> Records for this task:
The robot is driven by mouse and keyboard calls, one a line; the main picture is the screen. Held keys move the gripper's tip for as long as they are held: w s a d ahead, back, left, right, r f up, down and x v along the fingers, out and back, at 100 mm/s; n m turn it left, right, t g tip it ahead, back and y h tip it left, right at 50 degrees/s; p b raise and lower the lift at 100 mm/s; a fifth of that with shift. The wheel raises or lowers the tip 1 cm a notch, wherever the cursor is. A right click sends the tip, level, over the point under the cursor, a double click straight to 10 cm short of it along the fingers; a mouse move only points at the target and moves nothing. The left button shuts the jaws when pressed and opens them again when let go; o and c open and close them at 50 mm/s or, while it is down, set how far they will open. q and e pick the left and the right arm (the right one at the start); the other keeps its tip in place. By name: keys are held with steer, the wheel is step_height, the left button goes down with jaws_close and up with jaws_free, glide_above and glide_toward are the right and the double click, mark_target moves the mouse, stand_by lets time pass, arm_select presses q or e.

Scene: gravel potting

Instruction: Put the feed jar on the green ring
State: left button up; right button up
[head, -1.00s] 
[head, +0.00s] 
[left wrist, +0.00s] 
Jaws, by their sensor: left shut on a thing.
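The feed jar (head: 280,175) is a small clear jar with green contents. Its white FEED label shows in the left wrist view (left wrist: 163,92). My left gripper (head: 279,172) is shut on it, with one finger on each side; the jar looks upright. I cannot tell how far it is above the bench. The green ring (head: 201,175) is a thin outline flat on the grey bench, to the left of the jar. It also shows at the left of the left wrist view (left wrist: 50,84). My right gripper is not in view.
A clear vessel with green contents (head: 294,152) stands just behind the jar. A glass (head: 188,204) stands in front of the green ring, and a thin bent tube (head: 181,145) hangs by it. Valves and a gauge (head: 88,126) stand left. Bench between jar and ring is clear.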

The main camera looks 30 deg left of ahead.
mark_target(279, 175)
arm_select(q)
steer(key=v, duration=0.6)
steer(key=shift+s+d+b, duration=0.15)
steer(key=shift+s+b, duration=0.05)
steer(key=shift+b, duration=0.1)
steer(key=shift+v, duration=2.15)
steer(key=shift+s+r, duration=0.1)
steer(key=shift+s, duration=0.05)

--

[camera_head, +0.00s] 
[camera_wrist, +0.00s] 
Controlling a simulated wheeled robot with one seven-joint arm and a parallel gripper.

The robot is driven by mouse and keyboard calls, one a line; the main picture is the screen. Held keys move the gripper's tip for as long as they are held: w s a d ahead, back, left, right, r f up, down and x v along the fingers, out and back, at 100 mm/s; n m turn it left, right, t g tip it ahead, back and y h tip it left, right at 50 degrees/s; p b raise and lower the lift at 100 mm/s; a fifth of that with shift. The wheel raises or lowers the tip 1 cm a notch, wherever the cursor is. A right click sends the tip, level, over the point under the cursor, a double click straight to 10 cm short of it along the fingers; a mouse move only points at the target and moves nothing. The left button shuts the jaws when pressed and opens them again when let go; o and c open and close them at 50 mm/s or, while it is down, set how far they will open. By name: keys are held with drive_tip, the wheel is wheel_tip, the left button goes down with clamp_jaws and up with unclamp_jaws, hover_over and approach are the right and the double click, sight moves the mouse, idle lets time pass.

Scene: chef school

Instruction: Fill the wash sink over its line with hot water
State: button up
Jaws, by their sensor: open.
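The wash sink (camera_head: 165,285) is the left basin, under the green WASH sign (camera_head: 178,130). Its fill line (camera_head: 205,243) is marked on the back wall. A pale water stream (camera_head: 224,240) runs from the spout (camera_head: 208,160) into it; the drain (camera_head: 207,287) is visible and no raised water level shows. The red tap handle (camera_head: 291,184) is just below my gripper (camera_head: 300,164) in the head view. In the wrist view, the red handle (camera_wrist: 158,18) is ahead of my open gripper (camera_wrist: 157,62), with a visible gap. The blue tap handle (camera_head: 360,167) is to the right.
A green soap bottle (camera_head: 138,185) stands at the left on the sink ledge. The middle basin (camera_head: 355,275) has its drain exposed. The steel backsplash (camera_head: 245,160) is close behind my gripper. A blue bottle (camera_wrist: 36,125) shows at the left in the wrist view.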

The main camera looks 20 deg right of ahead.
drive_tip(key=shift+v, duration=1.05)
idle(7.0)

--

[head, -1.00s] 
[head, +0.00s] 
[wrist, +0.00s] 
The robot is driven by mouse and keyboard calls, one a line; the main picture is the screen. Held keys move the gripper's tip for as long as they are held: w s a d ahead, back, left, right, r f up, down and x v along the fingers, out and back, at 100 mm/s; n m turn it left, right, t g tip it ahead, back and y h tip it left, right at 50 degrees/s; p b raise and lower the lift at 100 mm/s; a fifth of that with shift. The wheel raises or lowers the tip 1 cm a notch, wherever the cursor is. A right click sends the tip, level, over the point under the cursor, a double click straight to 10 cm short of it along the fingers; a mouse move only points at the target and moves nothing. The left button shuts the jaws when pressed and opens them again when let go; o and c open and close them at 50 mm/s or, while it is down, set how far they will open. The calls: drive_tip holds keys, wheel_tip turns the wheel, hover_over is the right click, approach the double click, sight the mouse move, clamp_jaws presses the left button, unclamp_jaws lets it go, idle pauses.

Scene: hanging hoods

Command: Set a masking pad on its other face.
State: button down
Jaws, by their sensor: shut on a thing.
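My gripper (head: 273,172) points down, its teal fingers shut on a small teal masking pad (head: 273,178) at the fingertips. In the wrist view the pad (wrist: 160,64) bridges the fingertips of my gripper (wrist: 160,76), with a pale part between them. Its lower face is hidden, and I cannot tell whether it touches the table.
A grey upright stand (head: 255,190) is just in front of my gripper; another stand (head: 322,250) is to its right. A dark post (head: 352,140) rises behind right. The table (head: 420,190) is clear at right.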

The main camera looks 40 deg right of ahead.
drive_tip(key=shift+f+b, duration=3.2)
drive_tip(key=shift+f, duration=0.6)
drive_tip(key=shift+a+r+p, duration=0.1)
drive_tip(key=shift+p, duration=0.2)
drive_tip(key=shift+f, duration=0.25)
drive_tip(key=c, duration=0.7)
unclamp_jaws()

> What to produce: Gather up the lines containing the word "State" from these records and copy them.

> Solution:
State: left button up; right button up
State: button up
State: button down

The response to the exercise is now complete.